[Your objective]: Write out every single entry exactly.

[Records for the exercise]:
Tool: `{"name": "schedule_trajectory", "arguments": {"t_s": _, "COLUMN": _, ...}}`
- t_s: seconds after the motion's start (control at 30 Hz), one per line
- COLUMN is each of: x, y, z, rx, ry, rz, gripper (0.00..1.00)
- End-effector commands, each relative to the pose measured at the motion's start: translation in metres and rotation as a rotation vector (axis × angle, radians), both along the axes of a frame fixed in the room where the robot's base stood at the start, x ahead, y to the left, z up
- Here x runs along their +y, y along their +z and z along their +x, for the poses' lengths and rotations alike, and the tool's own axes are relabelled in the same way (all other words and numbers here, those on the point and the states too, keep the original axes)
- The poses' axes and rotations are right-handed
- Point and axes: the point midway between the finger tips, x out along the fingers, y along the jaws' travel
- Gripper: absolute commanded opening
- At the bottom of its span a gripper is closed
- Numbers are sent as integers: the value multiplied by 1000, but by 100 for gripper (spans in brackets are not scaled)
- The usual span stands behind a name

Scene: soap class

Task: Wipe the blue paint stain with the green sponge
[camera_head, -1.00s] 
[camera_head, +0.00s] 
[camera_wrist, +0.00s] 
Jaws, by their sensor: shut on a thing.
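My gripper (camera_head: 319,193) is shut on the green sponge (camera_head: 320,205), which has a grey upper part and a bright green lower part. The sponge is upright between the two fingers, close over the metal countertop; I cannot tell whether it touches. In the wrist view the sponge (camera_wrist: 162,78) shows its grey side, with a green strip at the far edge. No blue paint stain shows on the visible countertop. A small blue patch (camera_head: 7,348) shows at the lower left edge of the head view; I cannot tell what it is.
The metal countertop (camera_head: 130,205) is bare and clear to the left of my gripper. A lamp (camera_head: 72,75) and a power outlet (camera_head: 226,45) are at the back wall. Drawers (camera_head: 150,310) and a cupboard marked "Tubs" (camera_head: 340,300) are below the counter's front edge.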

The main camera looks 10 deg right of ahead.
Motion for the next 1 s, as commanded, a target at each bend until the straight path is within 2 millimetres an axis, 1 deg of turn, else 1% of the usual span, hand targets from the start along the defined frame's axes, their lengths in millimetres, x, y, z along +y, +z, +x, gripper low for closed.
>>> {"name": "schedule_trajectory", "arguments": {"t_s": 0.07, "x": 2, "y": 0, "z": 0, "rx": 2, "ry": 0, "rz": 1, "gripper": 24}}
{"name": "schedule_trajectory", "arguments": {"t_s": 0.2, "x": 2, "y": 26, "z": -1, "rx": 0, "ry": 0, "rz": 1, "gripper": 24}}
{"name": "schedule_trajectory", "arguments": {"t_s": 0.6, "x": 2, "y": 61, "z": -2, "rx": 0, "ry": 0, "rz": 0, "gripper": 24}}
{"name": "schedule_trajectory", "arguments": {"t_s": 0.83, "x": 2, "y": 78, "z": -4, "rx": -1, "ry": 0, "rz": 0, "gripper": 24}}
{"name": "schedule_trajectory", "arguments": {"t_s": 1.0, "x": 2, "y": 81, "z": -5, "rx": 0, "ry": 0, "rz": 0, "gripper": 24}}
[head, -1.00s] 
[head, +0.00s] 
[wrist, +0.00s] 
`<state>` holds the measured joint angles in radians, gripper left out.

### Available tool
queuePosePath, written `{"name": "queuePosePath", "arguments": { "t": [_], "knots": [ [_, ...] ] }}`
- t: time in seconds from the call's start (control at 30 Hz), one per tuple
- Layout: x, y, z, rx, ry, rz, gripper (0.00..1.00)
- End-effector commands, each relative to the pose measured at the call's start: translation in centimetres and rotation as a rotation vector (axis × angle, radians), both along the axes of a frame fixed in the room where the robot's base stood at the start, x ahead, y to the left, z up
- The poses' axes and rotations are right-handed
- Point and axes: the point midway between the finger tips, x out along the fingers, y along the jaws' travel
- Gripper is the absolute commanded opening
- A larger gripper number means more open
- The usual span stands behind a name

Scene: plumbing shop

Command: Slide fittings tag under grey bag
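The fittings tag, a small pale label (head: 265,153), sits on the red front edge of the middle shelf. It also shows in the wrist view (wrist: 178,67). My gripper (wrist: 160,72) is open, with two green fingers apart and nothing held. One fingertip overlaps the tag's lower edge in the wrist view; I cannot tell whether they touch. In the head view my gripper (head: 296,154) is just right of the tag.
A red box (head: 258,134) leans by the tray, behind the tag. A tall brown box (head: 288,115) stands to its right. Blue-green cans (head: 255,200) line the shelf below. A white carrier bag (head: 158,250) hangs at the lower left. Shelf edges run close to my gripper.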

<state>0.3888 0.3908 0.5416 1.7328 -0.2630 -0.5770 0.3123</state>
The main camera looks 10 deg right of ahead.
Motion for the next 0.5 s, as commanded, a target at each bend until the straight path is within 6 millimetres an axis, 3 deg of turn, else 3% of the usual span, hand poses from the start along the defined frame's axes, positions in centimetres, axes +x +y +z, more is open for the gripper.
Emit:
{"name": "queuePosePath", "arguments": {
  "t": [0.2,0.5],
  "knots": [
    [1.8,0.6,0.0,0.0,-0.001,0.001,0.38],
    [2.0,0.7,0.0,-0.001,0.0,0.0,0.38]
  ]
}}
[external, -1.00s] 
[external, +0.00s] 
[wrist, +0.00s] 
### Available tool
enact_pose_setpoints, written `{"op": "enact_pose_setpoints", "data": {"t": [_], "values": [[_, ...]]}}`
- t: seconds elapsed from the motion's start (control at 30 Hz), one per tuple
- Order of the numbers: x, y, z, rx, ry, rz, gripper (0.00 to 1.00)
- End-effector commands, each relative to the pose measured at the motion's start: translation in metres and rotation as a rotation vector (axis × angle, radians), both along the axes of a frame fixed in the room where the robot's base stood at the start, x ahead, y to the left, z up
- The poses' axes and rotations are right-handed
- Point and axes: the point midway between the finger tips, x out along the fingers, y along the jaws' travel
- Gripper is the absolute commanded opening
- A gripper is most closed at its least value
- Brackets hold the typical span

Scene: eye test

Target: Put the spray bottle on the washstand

[Response below]:
Tool: `{"name": "schedule_trajectory", "arguments": {"t_s": _, "COLUMN": _, ...}}`
- t_s: seconds after the motion's start (control at 30 Hz), one per line
- COLUMN is each of: x, y, z, rx, ry, rz, gripper (0.00..1.00)
- End-effector commands, each relative to the pose measured at the motion's start: translation in metres and rotation as a rotation vector (axis × angle, radians), both along the axes of a frame fixed in the room where the robot's base stood at the start, x ahead, y to the left, z up
- Here x runs along their +y, y along their +z and z along their +x, for the poses' lengths and rotations alike, and the tool's own axes are relabelled in the same way (all other words and numbers here, those on the point and the states too, keep the original axes)
- The poses' axes and rotations are right-handed
- Point and axes: the point midway between the finger tips, x out along the fingers, y along the jaws' travel
- Gripper: absolute commanded opening
- At the bottom of its span a gripper is closed
- Numbers are sent as integers: the value multiplied by 1000, but by 100 for gripper (spans in brackets are not scaled)
- The usual span stands behind a name

Scene: soap class

Task: Wipe the blue paint stain with the green sponge
[camera_head, -1.00s] 
[camera_head, +0.00s] 
[camera_wrist, +0.00s] 
Jaws, by their sensor: shut on a thing.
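My gripper (camera_head: 319,193) is shut on the green sponge (camera_head: 320,205), which has a grey upper part and a bright green lower part. The sponge is upright between the two fingers, close over the metal countertop; I cannot tell whether it touches. In the wrist view the sponge (camera_wrist: 162,78) shows its grey side, with a green strip at the far edge. No blue paint stain shows on the visible countertop. A small blue patch (camera_head: 7,348) shows at the lower left edge of the head view; I cannot tell what it is.
The metal countertop (camera_head: 130,205) is bare and clear to the left of my gripper. A lamp (camera_head: 72,75) and a power outlet (camera_head: 226,45) are at the back wall. Drawers (camera_head: 150,310) and a cupboard marked "Tubs" (camera_head: 340,300) are below the counter's front edge.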

The main camera looks 10 deg right of ahead.
Motion for the next 1 s, as commanded, a target at each bend until the straight path is within 2 millimetres an axis, 1 deg of turn, else 1% of the usual span, hand targets from the start along the defined frame's axes, their lengths in millimetres, x, y, z along +y, +z, +x, gripper low for closed.
>>> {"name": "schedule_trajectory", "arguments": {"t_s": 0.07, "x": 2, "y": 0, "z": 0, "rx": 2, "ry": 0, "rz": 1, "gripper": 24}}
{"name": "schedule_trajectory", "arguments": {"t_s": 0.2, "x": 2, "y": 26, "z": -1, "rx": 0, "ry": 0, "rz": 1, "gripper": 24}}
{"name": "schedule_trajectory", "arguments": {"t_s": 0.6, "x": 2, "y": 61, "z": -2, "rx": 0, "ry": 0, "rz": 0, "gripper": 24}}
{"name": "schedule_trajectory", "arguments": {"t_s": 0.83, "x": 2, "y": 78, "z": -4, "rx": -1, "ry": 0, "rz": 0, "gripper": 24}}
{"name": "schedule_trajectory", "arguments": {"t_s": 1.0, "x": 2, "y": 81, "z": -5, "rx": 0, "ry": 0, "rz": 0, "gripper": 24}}
[head, -1.00s] 
[head, +0.00s] 
[wrist, +0.00s] 
`<state>` holds the measured joint angles in radians, gripper left out.

### Available tool
queuePosePath, written `{"name": "queuePosePath", "arguments": { "t": [_], "knots": [ [_, ...] ] }}`
- t: time in seconds from the call's start (control at 30 Hz), one per tuple
- Layout: x, y, z, rx, ry, rz, gripper (0.00..1.00)
- End-effector commands, each relative to the pose measured at the call's start: translation in centimetres and rotation as a rotation vector (axis × angle, radians), both along the axes of a frame fixed in the room where the robot's base stood at the start, x ahead, y to the left, z up
- The poses' axes and rotations are right-handed
- Point and axes: the point midway between the finger tips, x out along the fingers, y along the jaws' travel
- Gripper is the absolute commanded opening
- A larger gripper number means more open
- The usual span stands behind a name

Scene: plumbing shop

Command: Slide fittings tag under grey bag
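The fittings tag, a small pale label (head: 265,153), sits on the red front edge of the middle shelf. It also shows in the wrist view (wrist: 178,67). My gripper (wrist: 160,72) is open, with two green fingers apart and nothing held. One fingertip overlaps the tag's lower edge in the wrist view; I cannot tell whether they touch. In the head view my gripper (head: 296,154) is just right of the tag.
A red box (head: 258,134) leans by the tray, behind the tag. A tall brown box (head: 288,115) stands to its right. Blue-green cans (head: 255,200) line the shelf below. A white carrier bag (head: 158,250) hangs at the lower left. Shelf edges run close to my gripper.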

<state>0.3888 0.3908 0.5416 1.7328 -0.2630 -0.5770 0.3123</state>
The main camera looks 10 deg right of ahead.
Motion for the next 0.5 s, as commanded, a target at each bend until the straight path is within 6 millimetres an axis, 3 deg of turn, else 3% of the usual span, hand poses from the start along the defined frame's axes, positions in centimetres, axes +x +y +z, more is open for the gripper.
Emit:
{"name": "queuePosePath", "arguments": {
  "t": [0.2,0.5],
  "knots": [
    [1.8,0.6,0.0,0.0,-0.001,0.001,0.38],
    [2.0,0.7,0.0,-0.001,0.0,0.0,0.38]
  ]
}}
[external, -1.00s] 
[external, +0.00s] 
[wrist, +0.00s] 
### Available tool
enact_pose_setpoints, written `{"op": "enact_pose_setpoints", "data": {"t": [_], "values": [[_, ...]]}}`
- t: seconds elapsed from the motion's start (control at 30 Hz), one per tuple
- Order of the numbers: x, y, z, rx, ry, rz, gripper (0.00 to 1.00)
- End-effector commands, each relative to the pose measured at the motion's start: translation in metres and rotation as a rotation vector (axis × angle, radians), both along the axes of a frame fixed in the room where the robot's base stood at the start, x ahead, y to the left, z up
- The poses' axes and rotations are right-handed
- Point and axes: the point midway between the finger tips, x out along the fingers, y along the jaws' travel
- Gripper is the absolute commanded opening
- A gripper is most closed at its least value
- Brackets hold the typical span

Scene: eye test

Target: Put the spray bottle on the washstand

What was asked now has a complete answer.